WHAT THE TASK REQUIRES:
Tally the lines holding "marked" and state only that figure.

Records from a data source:
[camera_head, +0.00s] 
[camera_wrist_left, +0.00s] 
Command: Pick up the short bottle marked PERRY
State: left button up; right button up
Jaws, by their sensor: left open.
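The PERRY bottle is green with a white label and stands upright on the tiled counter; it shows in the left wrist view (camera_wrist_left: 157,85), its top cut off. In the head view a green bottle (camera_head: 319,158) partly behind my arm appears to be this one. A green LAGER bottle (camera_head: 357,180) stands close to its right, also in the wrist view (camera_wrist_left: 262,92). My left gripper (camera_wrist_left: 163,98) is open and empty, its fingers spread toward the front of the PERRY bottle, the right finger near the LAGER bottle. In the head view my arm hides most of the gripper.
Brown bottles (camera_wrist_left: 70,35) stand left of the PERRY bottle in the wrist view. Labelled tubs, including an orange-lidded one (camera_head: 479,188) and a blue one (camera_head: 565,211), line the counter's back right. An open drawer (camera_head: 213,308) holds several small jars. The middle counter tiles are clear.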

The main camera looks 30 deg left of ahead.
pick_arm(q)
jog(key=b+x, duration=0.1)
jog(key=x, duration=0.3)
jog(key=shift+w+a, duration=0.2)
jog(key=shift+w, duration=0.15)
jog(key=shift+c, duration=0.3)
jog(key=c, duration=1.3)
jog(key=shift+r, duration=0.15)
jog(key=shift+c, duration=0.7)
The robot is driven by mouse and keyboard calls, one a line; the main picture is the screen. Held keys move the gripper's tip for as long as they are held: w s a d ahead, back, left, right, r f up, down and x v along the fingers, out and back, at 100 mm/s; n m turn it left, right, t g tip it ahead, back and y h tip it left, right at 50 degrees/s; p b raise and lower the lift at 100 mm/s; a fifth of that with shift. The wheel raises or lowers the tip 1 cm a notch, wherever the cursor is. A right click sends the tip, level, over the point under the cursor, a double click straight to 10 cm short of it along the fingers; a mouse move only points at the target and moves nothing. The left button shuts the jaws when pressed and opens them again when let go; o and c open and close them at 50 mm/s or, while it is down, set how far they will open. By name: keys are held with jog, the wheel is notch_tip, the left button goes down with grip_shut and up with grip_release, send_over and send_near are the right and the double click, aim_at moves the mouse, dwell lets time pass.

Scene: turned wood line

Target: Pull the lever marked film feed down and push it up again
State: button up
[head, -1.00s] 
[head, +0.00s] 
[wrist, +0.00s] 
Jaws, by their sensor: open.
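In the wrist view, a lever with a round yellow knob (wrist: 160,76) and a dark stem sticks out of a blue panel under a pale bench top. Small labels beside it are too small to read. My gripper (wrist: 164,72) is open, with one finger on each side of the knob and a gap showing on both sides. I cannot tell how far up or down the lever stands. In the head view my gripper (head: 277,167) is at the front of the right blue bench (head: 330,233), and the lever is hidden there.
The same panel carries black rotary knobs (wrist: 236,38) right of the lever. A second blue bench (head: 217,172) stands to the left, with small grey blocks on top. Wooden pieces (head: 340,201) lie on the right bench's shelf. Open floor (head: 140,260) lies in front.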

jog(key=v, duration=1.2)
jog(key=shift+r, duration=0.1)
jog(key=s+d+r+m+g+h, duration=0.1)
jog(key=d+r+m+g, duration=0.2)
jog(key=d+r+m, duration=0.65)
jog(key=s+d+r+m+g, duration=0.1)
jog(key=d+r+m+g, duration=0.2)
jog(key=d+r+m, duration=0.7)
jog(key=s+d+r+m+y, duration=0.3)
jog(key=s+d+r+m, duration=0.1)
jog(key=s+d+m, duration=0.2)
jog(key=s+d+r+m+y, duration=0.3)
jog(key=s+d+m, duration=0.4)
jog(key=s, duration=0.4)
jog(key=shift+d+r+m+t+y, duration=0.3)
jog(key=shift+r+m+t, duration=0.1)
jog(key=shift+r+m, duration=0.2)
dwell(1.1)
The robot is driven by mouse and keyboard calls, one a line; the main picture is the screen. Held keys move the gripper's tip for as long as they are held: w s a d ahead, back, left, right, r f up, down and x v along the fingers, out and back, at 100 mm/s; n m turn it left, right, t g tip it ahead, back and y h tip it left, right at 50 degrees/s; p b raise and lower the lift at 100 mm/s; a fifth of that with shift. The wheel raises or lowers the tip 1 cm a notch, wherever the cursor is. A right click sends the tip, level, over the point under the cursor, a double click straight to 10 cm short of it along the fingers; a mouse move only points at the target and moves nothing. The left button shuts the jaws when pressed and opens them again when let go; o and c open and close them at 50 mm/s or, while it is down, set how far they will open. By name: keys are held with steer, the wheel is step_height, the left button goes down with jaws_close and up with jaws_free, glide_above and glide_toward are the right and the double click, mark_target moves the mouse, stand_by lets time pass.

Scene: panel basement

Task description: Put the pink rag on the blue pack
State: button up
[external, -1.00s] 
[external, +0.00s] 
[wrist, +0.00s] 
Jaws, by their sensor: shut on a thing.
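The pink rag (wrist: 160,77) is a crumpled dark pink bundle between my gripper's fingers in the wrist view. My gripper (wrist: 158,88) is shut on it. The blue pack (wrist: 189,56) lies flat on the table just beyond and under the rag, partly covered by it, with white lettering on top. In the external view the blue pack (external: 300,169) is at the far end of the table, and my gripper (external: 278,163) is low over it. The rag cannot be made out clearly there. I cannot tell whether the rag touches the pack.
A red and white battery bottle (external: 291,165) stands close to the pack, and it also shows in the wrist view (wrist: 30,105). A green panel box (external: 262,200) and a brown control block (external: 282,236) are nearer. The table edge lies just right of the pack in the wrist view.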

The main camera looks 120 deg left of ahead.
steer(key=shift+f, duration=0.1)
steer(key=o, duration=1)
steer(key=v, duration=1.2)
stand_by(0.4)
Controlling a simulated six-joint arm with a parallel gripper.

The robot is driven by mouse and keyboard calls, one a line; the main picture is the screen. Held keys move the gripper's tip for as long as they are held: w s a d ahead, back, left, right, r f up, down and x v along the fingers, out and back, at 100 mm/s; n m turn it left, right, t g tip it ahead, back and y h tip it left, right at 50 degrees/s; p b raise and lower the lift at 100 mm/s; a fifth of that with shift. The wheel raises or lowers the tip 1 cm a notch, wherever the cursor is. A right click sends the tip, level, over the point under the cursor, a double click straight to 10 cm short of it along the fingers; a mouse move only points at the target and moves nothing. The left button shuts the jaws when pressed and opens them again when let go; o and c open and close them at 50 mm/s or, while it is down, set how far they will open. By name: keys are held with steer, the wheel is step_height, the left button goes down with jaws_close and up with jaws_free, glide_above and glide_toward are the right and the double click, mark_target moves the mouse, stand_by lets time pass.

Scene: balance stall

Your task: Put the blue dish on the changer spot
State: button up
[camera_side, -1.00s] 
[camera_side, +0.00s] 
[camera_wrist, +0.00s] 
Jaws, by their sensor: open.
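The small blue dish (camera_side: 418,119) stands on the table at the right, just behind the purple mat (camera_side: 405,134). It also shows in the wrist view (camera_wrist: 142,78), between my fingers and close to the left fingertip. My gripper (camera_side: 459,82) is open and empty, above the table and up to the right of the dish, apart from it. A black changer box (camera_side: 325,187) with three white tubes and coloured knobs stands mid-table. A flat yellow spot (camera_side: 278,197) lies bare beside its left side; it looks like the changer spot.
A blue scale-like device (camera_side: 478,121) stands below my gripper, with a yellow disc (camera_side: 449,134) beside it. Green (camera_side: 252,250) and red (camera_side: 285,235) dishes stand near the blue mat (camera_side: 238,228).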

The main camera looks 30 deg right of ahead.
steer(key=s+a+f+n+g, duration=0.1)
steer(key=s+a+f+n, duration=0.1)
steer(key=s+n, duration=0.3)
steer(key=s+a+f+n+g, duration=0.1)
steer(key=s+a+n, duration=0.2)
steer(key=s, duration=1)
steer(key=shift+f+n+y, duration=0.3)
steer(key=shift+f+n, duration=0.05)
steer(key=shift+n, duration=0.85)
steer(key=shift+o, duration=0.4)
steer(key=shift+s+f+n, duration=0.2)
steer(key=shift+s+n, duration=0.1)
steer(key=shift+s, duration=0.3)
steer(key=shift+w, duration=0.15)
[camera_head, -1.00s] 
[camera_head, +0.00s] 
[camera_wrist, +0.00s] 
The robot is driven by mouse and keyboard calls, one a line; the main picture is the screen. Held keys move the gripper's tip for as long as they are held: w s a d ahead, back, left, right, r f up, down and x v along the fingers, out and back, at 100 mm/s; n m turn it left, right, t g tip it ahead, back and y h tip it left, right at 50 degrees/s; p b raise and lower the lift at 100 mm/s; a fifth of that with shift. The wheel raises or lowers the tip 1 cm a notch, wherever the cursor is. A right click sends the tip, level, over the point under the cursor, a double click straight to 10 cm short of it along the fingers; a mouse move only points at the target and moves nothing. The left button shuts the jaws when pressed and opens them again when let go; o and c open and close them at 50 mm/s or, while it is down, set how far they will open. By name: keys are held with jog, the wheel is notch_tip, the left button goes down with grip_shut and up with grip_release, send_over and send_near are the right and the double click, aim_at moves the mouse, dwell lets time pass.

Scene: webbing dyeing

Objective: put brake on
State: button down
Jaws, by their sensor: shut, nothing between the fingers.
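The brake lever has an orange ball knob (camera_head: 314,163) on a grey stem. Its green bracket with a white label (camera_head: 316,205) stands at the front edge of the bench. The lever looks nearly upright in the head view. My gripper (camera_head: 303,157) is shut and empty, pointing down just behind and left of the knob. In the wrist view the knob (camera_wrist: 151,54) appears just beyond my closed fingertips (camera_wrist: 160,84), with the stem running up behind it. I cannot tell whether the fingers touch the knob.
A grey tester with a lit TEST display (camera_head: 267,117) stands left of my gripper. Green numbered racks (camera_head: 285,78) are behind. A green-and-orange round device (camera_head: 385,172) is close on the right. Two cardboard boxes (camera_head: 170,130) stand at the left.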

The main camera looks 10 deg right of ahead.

SOLUTION:
2